Quote from: Ballad of Ballard Berkley on January 13, 2022, 03:22:09 PMTa for clarifying. Swells was an idiot. Possibly a nice man IRL for all I know, but his writing persona (which presumably reflected part of who he was) never failed to grate. For someone who was so in thrall to the punk ethos, he had a major blind-spot whenever he was confronted with genuine 'outsiders' such as bis.


I spent a day with Swells once, and he was perfectly nice company. This is possibly more surprising given that he was clearly disappointed in us (me and my mate) but didn't get nasty or mardy about it. He was right to be disappointed, but it was ironic that a man embedded in the world of persona journalism was let down by a couple of young lads not living up to their written selves. He was quite charming to my mum and said "I bet you were a bobbysockser" (I still don't know what this is, maybe it's a heinous insult).

I think he was just bored by most music and constantly wanted something unexpected to zoom in from beyond his peripheral vision and genuinely excite him, which is a pretty good outlook all things considered.

He didn't stink either, which was one of the main complaints about him. Maybe he'd just had his weekly bath

Jockice

Quote from: Kankurette on January 13, 2022, 03:01:11 PMBallad, yes he was, and he never shut up about it. And she was in her teens at the time. He had this big thing about Bis being Tories after he did an interview where he asked some very leading questions and tried to get them to talk politics, when they clearly weren't interested, and one of the lads made some innocuous comment about John Major and Swells blew it out of proportion and made out that they were Tories when they'd said nothing of the kind.

For some reason I can very clearly reading that interview and finding it most unfair, even though I wasn't a Bis fan.

Swells was all over the place with his politics anyway. I remember him adoring The Spice Girls until Geri said something positive about Maggie Thatcher and he seemed to be shocked that they weren't left-wingers. And when he interviewed Status Quo he didn't ask them about playing South Africa - because he'd grown up with their music.

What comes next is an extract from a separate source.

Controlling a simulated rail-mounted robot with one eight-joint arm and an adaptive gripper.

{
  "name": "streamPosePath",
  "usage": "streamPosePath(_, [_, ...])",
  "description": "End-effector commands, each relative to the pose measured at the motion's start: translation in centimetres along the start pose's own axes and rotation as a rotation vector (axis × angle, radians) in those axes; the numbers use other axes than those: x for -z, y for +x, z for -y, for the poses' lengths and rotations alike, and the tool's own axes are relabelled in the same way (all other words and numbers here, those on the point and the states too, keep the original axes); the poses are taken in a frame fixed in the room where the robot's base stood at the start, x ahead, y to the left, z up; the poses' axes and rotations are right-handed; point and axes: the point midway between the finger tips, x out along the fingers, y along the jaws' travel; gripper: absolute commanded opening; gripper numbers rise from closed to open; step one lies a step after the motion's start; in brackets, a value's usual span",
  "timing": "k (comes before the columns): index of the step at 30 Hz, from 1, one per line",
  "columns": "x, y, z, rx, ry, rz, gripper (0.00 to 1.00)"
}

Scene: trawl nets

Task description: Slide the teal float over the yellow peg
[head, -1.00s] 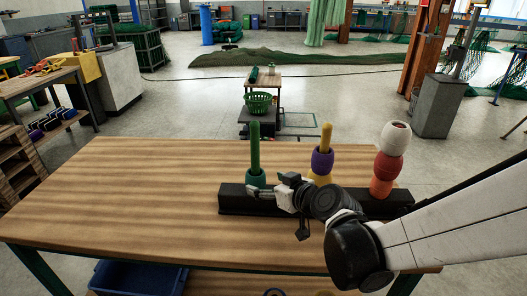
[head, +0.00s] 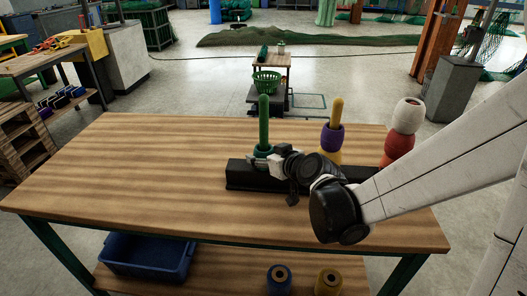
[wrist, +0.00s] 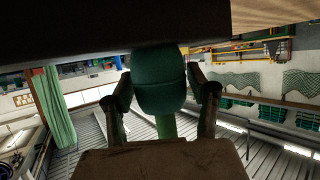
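The teal float (wrist: 160,82) sits low on the green peg (head: 263,118), at the left end of the black rack (head: 242,175). My gripper (head: 266,158) is at that float, just above the rack. In the wrist view its two fingers (wrist: 160,90) lie against both sides of the float, with no clear gap. The green peg also shows below the float there (wrist: 166,127). The yellow peg (head: 337,108) stands mid-rack, with a purple float (head: 332,137) on it and a yellow one (head: 329,157) below, partly hidden by my arm.
At the rack's right end, a white float (head: 408,115) tops orange-red floats (head: 398,147). My arm crosses in front of the rack's right part. The tabletop (head: 150,175) is bare at left. A blue bin (head: 147,257) and two spools (head: 279,280) are on the lower shelf.

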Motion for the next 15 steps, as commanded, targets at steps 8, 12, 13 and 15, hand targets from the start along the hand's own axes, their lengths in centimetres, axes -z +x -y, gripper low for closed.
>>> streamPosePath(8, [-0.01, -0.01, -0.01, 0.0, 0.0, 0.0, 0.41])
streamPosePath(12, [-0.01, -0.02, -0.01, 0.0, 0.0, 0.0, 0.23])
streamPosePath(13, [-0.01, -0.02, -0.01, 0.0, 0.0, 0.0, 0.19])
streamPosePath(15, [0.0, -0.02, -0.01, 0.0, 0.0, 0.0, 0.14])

He could be good sometimes - the Happy Mondays interview that almost brought the band down was a masterpiece I thought (and I really liked the Mondays) but sometimes he was... well... annoying.

Jockice

Quote from: sevendaughters on January 13, 2022, 03:24:08 PMbis were a band that he wrongly identified as being part of the twee phenomenon, which he hated. indie-schmindie i guess. here's his take on Los Campesinos: https://thequietus.com/articles/00315-put-thumb-sucking-kidults-los-campesinos-in-guatanamo-bay



He did similarly scathing interviews with Talulah Gosh and Lush much earlier from what I remember.

Kankurette

Miki Berenyi shoved him down a flight of stairs, so he clearly must have pissed her off.

Jockice

Quote from: Kankurette on January 13, 2022, 09:52:11 PMMiki Berenyi shoved him down a flight of stairs, so he clearly must have pissed her off.

When I did a phone interview with her I actually woke her up yet she didn't hunt me down and injure me. I was just an amateur though.

willbo

What's strange to me is they're changing view of classic metal. In the 90s, critics I read had utter disgust for bands like Maiden - their spotty, "virgin" fans, how "inbred" the band looked, etc. Now Lemmy is a national treasure and Maiden, Ozzy, etc are at worst seen as affectionate eccentric relatives.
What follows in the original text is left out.